## Task directions
Track down the lines that contain "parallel" and copy them.

## Recorded information
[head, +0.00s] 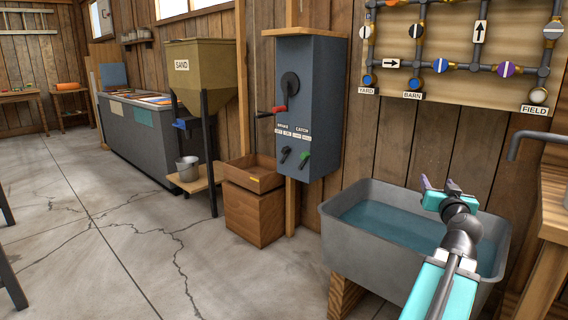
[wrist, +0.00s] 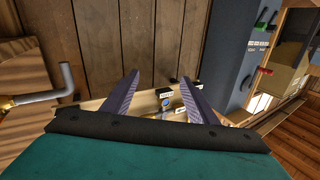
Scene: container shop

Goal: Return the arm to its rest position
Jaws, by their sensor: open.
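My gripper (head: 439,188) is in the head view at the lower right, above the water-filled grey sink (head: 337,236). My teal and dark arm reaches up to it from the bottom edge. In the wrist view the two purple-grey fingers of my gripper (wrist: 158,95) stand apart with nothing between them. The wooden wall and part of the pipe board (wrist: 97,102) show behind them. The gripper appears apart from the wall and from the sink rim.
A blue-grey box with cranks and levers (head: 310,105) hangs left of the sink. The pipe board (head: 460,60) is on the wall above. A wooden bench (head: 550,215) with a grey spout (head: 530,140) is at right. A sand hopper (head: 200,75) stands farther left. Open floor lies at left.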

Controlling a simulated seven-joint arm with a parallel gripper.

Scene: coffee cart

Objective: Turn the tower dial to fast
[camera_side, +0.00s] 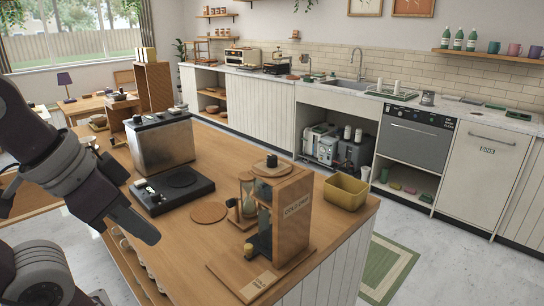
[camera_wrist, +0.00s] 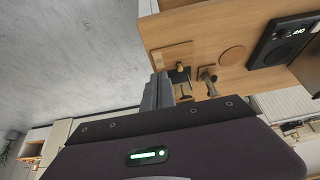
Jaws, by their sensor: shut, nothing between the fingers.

...

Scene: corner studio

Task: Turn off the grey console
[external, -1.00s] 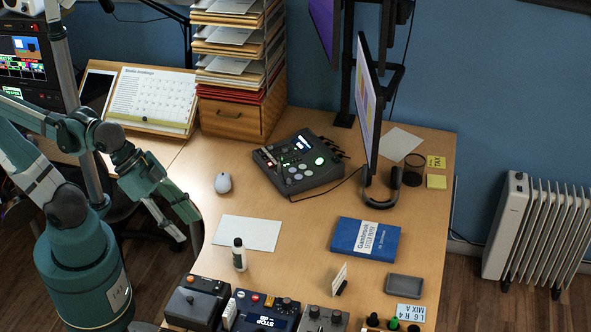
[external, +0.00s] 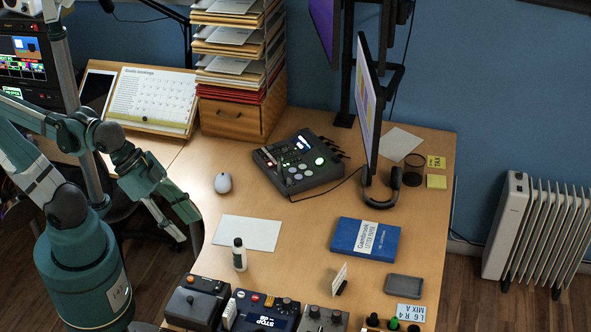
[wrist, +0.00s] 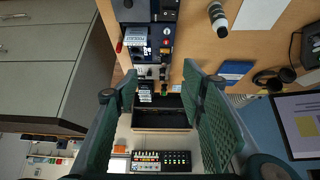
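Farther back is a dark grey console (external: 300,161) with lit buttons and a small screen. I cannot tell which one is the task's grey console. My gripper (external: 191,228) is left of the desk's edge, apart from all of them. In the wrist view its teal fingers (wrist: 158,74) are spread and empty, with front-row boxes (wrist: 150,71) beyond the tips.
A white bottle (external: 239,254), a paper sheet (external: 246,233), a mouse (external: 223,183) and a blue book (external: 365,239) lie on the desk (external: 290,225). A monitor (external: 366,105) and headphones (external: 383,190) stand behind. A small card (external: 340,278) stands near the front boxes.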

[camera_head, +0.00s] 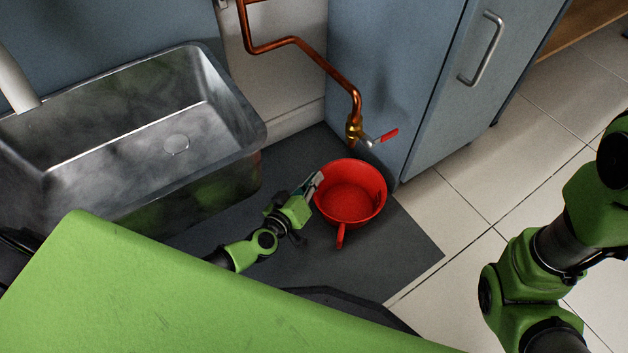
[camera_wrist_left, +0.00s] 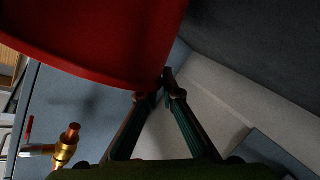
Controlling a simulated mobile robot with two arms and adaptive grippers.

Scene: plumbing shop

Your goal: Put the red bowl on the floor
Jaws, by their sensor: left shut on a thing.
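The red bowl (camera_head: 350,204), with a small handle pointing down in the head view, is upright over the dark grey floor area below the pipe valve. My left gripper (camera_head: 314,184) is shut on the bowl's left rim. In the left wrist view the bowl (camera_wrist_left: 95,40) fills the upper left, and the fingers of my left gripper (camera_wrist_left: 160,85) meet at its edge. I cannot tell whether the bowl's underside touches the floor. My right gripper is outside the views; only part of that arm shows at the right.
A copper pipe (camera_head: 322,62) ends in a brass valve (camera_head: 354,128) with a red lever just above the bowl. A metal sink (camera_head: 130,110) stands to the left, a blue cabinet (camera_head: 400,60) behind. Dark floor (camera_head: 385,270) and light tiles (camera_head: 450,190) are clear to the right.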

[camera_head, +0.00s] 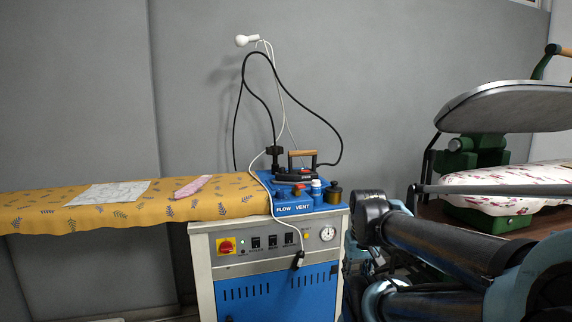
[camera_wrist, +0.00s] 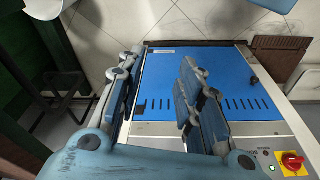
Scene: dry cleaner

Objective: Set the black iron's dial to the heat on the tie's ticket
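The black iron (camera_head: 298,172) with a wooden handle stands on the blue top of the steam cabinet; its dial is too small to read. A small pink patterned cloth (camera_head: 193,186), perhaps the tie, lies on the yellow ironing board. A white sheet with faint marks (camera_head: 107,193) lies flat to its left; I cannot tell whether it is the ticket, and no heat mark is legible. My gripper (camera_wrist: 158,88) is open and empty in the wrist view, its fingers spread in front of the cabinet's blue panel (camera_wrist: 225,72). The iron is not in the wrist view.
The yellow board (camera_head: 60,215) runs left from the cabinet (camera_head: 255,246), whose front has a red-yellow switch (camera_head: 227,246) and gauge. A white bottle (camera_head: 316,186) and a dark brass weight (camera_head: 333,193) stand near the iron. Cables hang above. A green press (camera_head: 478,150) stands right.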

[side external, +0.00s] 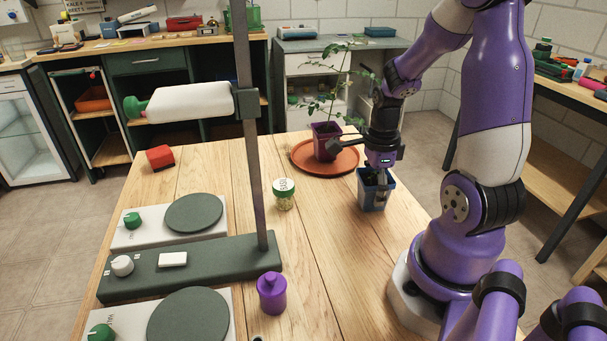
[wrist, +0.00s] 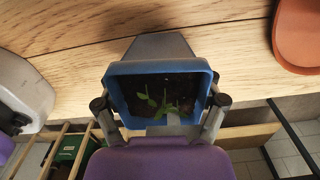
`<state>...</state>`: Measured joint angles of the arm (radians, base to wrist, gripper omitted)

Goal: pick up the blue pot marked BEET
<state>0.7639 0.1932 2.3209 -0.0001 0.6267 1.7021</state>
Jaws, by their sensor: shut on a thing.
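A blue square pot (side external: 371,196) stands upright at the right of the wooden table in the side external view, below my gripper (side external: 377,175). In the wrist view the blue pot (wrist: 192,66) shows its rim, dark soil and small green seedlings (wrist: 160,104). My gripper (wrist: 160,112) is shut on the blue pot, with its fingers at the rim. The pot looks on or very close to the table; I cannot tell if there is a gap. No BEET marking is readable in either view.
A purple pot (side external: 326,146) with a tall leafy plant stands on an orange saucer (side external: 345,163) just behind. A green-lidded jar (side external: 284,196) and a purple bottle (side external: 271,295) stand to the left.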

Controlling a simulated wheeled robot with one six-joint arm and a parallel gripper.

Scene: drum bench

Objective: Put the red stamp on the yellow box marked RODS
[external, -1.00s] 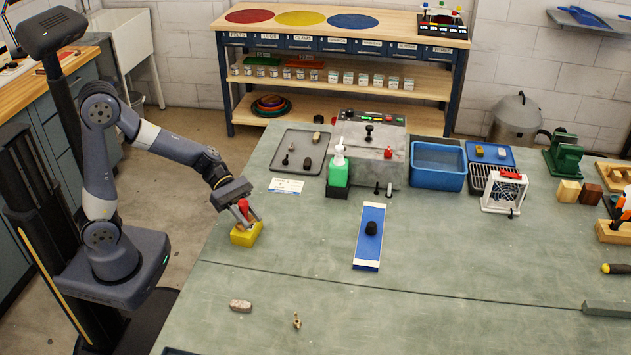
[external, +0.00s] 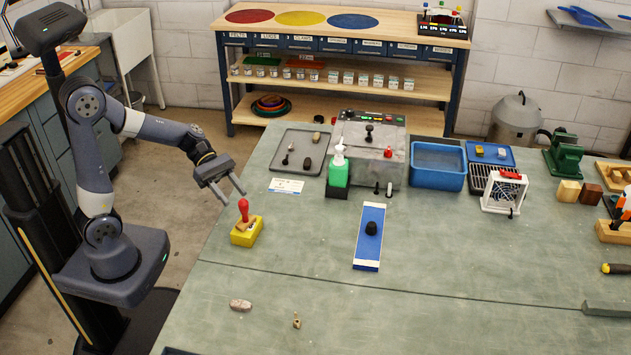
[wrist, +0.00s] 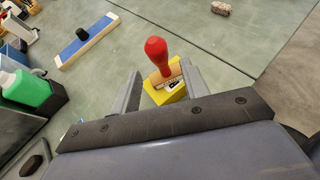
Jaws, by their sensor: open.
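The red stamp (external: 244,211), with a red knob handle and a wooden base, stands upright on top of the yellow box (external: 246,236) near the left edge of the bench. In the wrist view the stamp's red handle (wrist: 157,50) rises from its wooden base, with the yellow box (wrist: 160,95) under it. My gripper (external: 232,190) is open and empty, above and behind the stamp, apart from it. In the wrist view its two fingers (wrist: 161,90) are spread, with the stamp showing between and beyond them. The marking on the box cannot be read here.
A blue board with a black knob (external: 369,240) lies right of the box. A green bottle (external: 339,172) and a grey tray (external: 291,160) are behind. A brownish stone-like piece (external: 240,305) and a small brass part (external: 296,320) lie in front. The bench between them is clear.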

--

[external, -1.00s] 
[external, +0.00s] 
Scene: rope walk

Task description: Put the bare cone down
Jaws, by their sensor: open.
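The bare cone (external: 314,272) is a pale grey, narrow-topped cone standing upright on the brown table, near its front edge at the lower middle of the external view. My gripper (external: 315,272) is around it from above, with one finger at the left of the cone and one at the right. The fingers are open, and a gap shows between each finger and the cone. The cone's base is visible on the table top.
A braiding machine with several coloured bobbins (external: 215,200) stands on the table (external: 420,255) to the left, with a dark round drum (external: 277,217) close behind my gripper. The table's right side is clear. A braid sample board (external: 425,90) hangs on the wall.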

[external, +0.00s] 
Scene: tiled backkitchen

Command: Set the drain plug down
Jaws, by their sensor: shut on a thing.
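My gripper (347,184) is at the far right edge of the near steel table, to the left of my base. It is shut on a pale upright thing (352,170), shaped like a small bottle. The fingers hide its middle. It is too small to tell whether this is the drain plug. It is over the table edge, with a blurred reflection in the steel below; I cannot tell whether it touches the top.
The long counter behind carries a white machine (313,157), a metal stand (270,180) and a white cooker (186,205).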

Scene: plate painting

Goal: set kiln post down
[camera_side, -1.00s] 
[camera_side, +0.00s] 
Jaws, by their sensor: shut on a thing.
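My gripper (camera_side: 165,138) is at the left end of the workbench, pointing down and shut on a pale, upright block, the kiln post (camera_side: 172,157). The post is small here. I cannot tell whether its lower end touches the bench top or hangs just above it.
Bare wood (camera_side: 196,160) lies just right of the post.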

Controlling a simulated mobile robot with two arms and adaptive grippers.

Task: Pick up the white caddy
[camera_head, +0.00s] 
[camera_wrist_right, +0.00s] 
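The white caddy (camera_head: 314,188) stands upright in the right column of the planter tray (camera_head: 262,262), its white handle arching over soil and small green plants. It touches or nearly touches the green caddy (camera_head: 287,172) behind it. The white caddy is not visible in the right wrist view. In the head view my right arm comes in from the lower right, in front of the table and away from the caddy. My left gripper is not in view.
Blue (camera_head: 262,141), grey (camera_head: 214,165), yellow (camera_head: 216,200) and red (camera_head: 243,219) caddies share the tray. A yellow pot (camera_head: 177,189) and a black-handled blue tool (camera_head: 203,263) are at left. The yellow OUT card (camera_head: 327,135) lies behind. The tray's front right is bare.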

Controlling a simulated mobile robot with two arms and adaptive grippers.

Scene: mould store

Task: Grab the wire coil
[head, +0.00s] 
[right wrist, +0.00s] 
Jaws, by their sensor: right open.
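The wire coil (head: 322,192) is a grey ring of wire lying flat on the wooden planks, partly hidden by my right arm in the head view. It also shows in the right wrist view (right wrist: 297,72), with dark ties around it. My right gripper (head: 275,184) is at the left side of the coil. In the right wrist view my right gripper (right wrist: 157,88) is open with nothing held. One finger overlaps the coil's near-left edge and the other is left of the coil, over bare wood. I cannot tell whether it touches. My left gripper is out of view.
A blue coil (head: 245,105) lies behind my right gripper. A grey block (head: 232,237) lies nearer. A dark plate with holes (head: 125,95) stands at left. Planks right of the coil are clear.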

## Final result
Controlling a simulated seven-joint arm with a parallel gripper.
Controlling a simulated wheeled robot with one six-joint arm and a parallel gripper.

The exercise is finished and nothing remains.